There have been at least five media versions of this classic tale, beginning with a movie made in 1932. Each has added its own spin to the original story. Just comparing the various works would make an interesting collection.
This version of Murders in the Rue Morgue has a great deal of merit. The costumes and settings are superb. You will believe that you are alternately walking the dark and frightening Parisian streets of 1899, and enjoying the quiet luxuries that a life with reasonable wealth could provide.
Bringing in the element of romance, including the extra suitor in the person of Philippe, gives the story more depth than the original, which focused solely on the mystery as solved by Auguste and the narrator.
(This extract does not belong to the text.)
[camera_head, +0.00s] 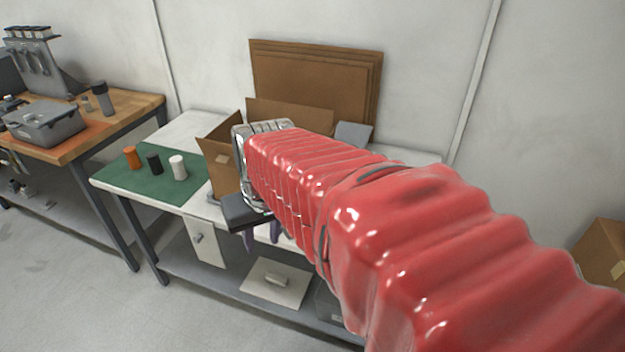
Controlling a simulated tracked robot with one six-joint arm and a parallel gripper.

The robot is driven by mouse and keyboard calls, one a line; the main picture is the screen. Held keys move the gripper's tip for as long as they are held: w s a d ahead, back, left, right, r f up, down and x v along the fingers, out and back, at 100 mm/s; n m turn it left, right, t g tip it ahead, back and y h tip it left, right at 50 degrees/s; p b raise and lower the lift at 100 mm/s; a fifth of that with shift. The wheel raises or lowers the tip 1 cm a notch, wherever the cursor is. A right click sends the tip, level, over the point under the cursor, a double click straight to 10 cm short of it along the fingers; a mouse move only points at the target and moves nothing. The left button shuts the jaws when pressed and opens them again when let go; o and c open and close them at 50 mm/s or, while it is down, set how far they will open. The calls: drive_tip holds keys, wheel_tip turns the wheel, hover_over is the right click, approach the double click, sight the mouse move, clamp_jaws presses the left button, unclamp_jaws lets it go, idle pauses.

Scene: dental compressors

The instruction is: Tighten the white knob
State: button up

The clues which Auguste discovers are shown to the audience, and you are allowed to draw your own conclusions... in other words, if you don’t already know how the story ends, you can play along.
George C. Scott has hardly a bad acting credit to his name. What can I say?... he simply, successfully, brings every character to life, whether it’s a TV movie, or a block-buster.
I would say that the other portrayals were adequate, and supportive. None of them stood out to me, particularly, for good or bad.
This film could be watched with older children. There is some violence in it. Nothing to speak of by today’s television standards, but I’d suggest pre-screening if you are going to watch it with elementary schoolers. Some kids are more sensitive to this type of thing than others. It would certainly be a creepy film to watch for Halloween, if you don’t want to go for the extreme horror films.
Running time: 92 minutes
This is available secondhand through various Amazon Marketplace vendors or at eBay in a range from about $4-10.